A solenidade da Assunção de Nossa Senhora, que a Igreja celebra a 15 de agosto, atrai neste mês o nosso coração e o nosso olhar. Ao contemplar a beleza da nossa Mãe, elevada por Deus em corpo e alma à glória do Céu, o nosso amor filial inflama-se ainda mais diante de uma figura tão excelsa; e, conscientes da nossa indigência e da nossa pequenez, suplicamos-lhe com a Igreja: da manum lapsis, fer opem cadúcis [1] , auxilia os caídos, socorre os que somos caducos e limitados. E depois, com gratidão de filhas e filhos, repitamos com profundidade, meditando no conteúdo, como S. Josemaria: Mãe! Nossa Mãe! Minha Mãe!
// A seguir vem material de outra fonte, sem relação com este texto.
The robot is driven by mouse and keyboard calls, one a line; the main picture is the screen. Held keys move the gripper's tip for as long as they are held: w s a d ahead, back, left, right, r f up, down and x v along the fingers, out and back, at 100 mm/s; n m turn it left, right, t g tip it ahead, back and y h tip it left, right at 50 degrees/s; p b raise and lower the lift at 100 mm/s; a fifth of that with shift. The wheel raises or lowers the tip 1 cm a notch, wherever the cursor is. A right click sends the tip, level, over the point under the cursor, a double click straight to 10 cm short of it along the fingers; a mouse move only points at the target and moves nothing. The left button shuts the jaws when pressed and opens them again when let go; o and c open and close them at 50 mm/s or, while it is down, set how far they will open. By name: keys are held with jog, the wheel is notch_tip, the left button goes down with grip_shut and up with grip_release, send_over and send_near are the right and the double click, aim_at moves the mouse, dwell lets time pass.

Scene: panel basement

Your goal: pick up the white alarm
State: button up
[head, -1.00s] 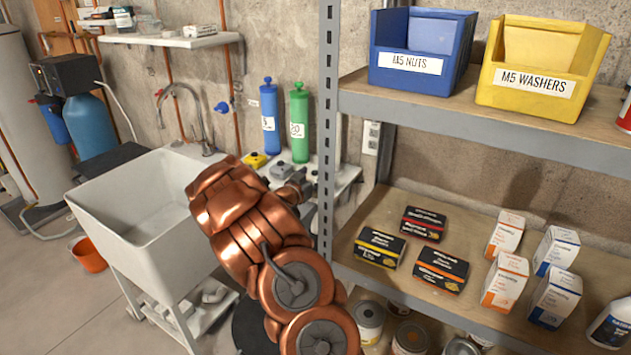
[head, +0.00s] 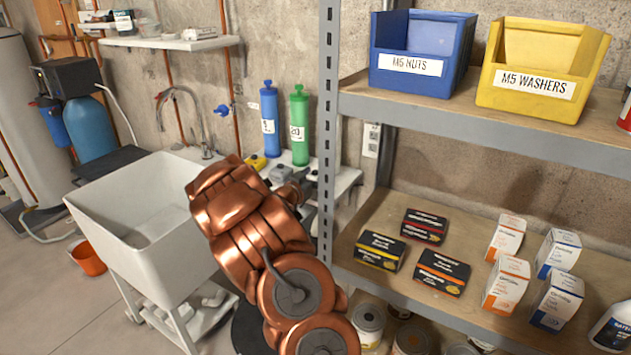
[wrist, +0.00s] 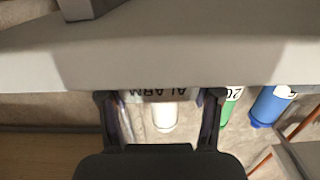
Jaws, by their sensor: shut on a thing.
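The white alarm (wrist: 164,117) shows in the wrist view as a pale, rounded shape between the two fingers. A label reading ALARM (wrist: 160,92), upside down, lies right by it. My gripper (wrist: 162,120) is shut on the white alarm, one finger on each side of it. In the head view my copper-coloured arm reaches toward the white bench behind the shelf post. My gripper (head: 300,188) is small there and partly hidden, and I cannot make out the alarm in that view.
The grey shelf post (head: 328,130) stands close to the right of my arm. A green cylinder (head: 299,128) and a blue cylinder (head: 269,120) stand on the white bench (head: 345,180). The white sink (head: 150,215) is at left. Boxes and bins fill the shelves at right.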

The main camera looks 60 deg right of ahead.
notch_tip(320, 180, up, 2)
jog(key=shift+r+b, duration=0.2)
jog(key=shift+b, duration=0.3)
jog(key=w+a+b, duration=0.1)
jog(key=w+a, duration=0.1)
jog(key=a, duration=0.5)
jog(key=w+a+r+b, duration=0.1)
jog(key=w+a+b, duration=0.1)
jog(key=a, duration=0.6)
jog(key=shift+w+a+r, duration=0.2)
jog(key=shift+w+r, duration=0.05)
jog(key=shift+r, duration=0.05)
A primeira leitura da Missa propõe-nos aquela cena que S. João descreve no Apocalipse: abriu-se o templo de Deus no céu e apareceu a arca da sua aliança (...) Grandioso sinal apareceu no céu: uma Mulher com o Sol a servir-lhe de manto, com a Lua debaixo dos pés e, na cabeça, uma coroa de doze estrelas [2] . Comentando esta passagem da Sagrada Escritura, Bento XVI – rezemos mais pela sua Pessoa e intenções – interroga-se: Qual é o significado da arca? O que aparece? Para o Antigo Testamento, ela é o símbolo da presença de Deus no meio do seu povo. Mas o símbolo já cedeu o lugar à realidade. Assim, o Novo Testamento diz-nos que a verdadeira arca da aliança é uma pessoa viva e concreta: é a Virgem Maria. Deus não habita num móvel, mas sim numa pessoa, num coração: Maria, Aquela que trouxe no seu ventre o Filho eterno de Deus que se fez homem, Jesus, nosso Senhor e Salvador [3].
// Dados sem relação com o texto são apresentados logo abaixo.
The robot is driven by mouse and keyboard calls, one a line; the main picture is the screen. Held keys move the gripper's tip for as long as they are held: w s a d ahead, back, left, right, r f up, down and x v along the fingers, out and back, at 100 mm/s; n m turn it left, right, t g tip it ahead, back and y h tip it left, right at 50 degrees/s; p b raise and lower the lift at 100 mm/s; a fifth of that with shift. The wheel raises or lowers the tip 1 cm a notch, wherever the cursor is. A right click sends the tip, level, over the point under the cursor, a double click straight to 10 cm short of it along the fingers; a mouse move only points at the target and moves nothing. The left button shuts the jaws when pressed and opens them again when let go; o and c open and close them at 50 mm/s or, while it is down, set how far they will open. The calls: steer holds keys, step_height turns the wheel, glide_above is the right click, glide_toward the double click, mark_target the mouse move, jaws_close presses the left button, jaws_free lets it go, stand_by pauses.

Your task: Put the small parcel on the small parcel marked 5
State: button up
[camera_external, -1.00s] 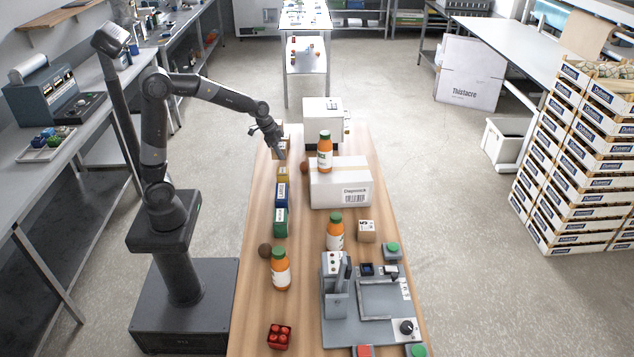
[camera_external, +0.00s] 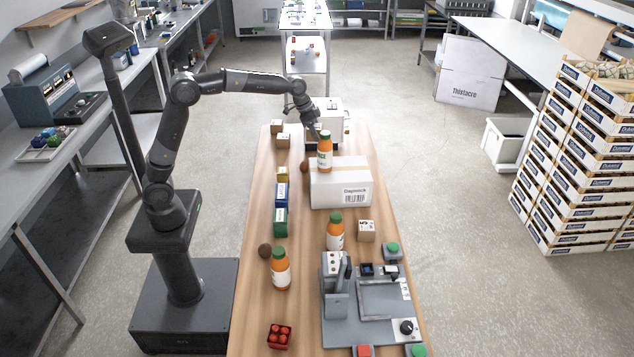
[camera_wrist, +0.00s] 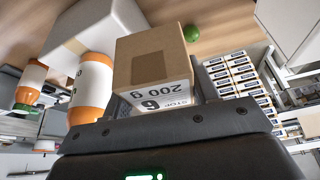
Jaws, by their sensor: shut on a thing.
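My gripper (camera_external: 319,133) is shut on a small brown parcel (camera_wrist: 155,60), which fills the middle of the wrist view. The parcel has brown tape and a white label reading 6 and 200 g. In the external view, my gripper is raised behind the orange bottle on the large white box, and the held parcel is hard to make out there. The small parcel marked 5 (camera_external: 367,231) stands on the wooden table right of an orange bottle, in front of the large white box. Its top looks clear.
The large white box (camera_external: 340,187) carries an orange bottle (camera_external: 325,156). Another orange bottle (camera_external: 335,234) stands close to the parcel marked 5. A grey device (camera_external: 343,307) and a green button (camera_external: 392,249) are nearer the front. Two small parcels (camera_external: 283,141) stand at the back left.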

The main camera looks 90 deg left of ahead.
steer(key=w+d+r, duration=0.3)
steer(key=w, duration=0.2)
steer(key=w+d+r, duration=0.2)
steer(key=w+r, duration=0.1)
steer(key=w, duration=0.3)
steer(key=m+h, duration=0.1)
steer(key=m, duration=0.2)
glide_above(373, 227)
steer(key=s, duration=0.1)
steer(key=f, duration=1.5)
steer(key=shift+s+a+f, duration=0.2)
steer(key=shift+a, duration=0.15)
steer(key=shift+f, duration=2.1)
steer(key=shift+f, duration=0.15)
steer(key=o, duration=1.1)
N’Ela, pela encarnação do Verbo nas suas entranhas puríssimas, cumprem-se de modo pleno as promessas divinas aoantigo povo de Israel. Deus estabeleceu um pacto novo e definitivo, não já com uma nação, mas com a humanidade inteira; não no monte Sinai, mas no seio imaculado de Maria, onde o Verbo se fez carne para habitar entre nós. Dêmos graças a Nossa Senhora por ter secundado perfeitissimamente o desígnio divino com a sua humildade, a sua obediência e a sua pureza. Roguemos-lhe que as suas filhas e filhos – os homens e mulheres de todos os tempos – sigamos o seu exemplo, esforçando­‑nos por cultivar, com a ajuda divina, as virtudes que brilham na nossa Mãe.

Por ocasião desta solenidade, convido-vos a meditar e a pôr em prática, seguindo os ensinamentos do Santo Padre e à luz do exemplo de S. Josemaria, algumas consequências que podemos descobrir ao contemplar esta cena.

O autor da epístola aos Hebreus recorda que o local mais importante do antigo templo de Jerusalém, o Santo dos Santos, continha um altar de incenso, de oiro, e a arca da Aliança, coberta de oiro por todos os lados, na qual estava uma ânfora de oiro com o maná, a vara de Aarão, que germinou, e as tábuas da Aliança [4] . Detenhamo-nos na figura da arca, símbolo de Maria. O facto de se encontrar no lugar mais sagrado do templo fala­‑nos já da especial proximidade e intimidade da Virgem com Deus: mais do que tu, só Deus! [5] ,exclamamos gozosamente e sentindo essa necessidade, unidos a S. Josemaria. As tábuas da lei, que Deus entregou a Moisés, manifestavam a vontade divina de manter a aliança com o seu povo, se este permanecesse fiel ao seu pacto. A Sagrada Escritura narra como, apesar dos cuidados do Senhor, Israel foi repetidamente infiel. A Santíssima Virgem não foi assim, pois como o Papa recalca, Maria é a arca da aliança, porque acolheu em si mesma Jesus; recebeu em si a Palavra viva, todo o conteúdo da vontade de Deus, da verdade de Deus; acolheu em si Aquele que constitui a nova e eterna aliança, culminada com a oferenda do seu corpo e do seu sangue: corpo e sangue recebidos de Maria [6].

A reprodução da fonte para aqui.